As a middle-class working mother, Rebecca Eckard pays full tuition to send her children to the center. Eckard says she finds the thought of the center's safety net reassuring when she considers the possibility of her family ever falling on hard times.
"If we're ever in a position not able to afford full-time tuition, obviously it's a comfort to know I would not be completely out of luck," she said.
About 20 percent of the center's children are minorities, and all of them, from infants to 10-year-olds, enjoy a culturally diverse environment. Student-painted flags from Italy, Mexico and the Netherlands adorn the bulletin boards.
On the first day of Hanukkah, Eckard, who is Jewish, came in to light the menorah, sing songs and spin dreidels with her daughters and her classmates.
The 37-year-old center has had students from Russia, India and the Philippines in the past and serves a number of black and Hispanic families.
"They grow together, so hopefully they won't have the same biases that many adults have," Duffy said. "They also don't know who's rich and who's poor. They're just all together."
For working poor families, the free breakfast, lunch and afternoon snack the center provides is important. In a recent week, Esther Baldwin, the center's 30-year veteran chef, prepared home-cooked batches of chicken noodle soup, turkey and dressing, and lasagna.

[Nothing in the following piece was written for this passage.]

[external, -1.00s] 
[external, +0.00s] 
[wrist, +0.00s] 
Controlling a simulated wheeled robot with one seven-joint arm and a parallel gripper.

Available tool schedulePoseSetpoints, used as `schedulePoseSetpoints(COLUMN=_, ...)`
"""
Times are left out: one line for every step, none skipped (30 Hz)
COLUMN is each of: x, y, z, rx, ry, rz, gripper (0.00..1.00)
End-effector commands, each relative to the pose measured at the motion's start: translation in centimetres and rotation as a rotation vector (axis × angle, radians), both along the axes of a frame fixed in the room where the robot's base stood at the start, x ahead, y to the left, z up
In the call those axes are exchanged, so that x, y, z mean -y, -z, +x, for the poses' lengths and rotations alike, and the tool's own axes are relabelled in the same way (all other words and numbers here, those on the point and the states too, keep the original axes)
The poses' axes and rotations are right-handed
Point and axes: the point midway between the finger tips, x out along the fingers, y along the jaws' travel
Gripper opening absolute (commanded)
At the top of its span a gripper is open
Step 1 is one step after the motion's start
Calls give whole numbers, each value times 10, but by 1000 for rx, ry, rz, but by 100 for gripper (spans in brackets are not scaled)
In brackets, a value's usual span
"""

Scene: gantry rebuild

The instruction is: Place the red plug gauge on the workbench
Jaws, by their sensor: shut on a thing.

"If we did nothing but feed the children, their cognitive levels would be greatly improved," Duffy said.
Without the United Way grant, Duffy said the center will increasingly look to private donations, and state and federal grants, to make up its annual budget, which she estimated at $600,000 a year.
United Way donors can still designate their funds directly to Carroll Child Care Centers Inc., but a substantial portion of that money goes to United Way's administrative costs, Duffy said.
In early October, a group of philanthropists, through United Way, painted an aquatic mural in the center's playroom, transforming its drab, gray walls. Employees from T. Rowe Price also volunteer there several times a year and plan to continue even after the United Way grant expires, Duffy said.
The center was denied a $71,000 United Way grant for next year in a joint application with other county agencies, including the Judy Center and Carroll County Public Library.
"For whatever reason, their proposal did not merit the funding that some other proposals did for Carroll County," Walton said. "This was the most competitive process we've ever had."
In Westminster, the Carroll County Family Branch of the YMCA also provides child care to low-income families and will receive part of an $180,000 new United Way grant to the YMCA of Central Maryland, the YMCA's chief financial officer said.
For Carroll Child Care Centers, raising tuition would be a devastating, last-ditch effort, Duffy said.
"Parents who come here can't afford tuition hikes," she said. "We're a nonprofit. We're only in this for the children."